Would you return all of this data exactly, leaving nothing out?
* Begin *
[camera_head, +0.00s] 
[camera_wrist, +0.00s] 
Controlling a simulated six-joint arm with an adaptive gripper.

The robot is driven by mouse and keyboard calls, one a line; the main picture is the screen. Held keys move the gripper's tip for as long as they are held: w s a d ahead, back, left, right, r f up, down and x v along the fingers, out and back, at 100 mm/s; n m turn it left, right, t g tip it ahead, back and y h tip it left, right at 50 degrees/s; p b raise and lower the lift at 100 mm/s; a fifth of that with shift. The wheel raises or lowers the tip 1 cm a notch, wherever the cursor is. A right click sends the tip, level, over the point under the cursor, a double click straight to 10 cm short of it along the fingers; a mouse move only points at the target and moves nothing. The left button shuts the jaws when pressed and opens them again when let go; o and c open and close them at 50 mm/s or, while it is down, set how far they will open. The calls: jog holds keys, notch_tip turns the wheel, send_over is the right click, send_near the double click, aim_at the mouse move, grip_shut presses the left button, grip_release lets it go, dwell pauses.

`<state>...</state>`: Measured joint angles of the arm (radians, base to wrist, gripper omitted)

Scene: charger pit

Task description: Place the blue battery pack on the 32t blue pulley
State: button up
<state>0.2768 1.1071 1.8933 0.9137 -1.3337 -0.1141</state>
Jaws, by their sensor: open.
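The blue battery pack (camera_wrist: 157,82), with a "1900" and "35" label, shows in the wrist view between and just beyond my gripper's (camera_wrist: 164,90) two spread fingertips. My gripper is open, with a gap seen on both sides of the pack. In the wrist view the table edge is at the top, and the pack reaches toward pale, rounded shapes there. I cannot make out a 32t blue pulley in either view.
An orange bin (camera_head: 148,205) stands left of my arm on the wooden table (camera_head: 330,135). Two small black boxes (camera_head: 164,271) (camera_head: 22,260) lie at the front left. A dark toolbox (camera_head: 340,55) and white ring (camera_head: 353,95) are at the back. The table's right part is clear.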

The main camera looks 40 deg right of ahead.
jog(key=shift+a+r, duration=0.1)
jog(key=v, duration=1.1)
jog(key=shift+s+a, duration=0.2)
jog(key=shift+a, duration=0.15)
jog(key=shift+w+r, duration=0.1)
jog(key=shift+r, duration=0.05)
* End *
# Response to this task
[camera_head, +0.00s] 
[camera_wrist, +0.00s] 
Controlling a simulated six-joint arm with an adaptive gripper.

The robot is driven by mouse and keyboard calls, one a line; the main picture is the screen. Held keys move the gripper's tip for as long as they are held: w s a d ahead, back, left, right, r f up, down and x v along the fingers, out and back, at 100 mm/s; n m turn it left, right, t g tip it ahead, back and y h tip it left, right at 50 degrees/s; p b raise and lower the lift at 100 mm/s; a fifth of that with shift. The wheel raises or lowers the tip 1 cm a notch, wherever the cursor is. A right click sends the tip, level, over the point under the cursor, a double click straight to 10 cm short of it along the fingers; a mouse move only points at the target and moves nothing. The left button shuts the jaws when pressed and opens them again when let go; o and c open and close them at 50 mm/s or, while it is down, set how far they will open. The calls: jog holds keys, notch_tip turns the wheel, send_over is the right click, send_near the double click, aim_at the mouse move, grip_shut presses the left button, grip_release lets it go, dwell pauses.

`<state>...</state>`: Measured joint angles of the arm (radians, base to wrist, gripper omitted)

Scene: charger pit

Task description: Place the blue battery pack on the 32t blue pulley
State: button up
<state>0.2768 1.1071 1.8933 0.9137 -1.3337 -0.1141</state>
Jaws, by their sensor: open.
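The blue battery pack (camera_wrist: 157,82), with a "1900" and "35" label, shows in the wrist view between and just beyond my gripper's (camera_wrist: 164,90) two spread fingertips. My gripper is open, with a gap seen on both sides of the pack. In the wrist view the table edge is at the top, and the pack reaches toward pale, rounded shapes there. I cannot make out a 32t blue pulley in either view.
An orange bin (camera_head: 148,205) stands left of my arm on the wooden table (camera_head: 330,135). Two small black boxes (camera_head: 164,271) (camera_head: 22,260) lie at the front left. A dark toolbox (camera_head: 340,55) and white ring (camera_head: 353,95) are at the back. The table's right part is clear.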

The main camera looks 40 deg right of ahead.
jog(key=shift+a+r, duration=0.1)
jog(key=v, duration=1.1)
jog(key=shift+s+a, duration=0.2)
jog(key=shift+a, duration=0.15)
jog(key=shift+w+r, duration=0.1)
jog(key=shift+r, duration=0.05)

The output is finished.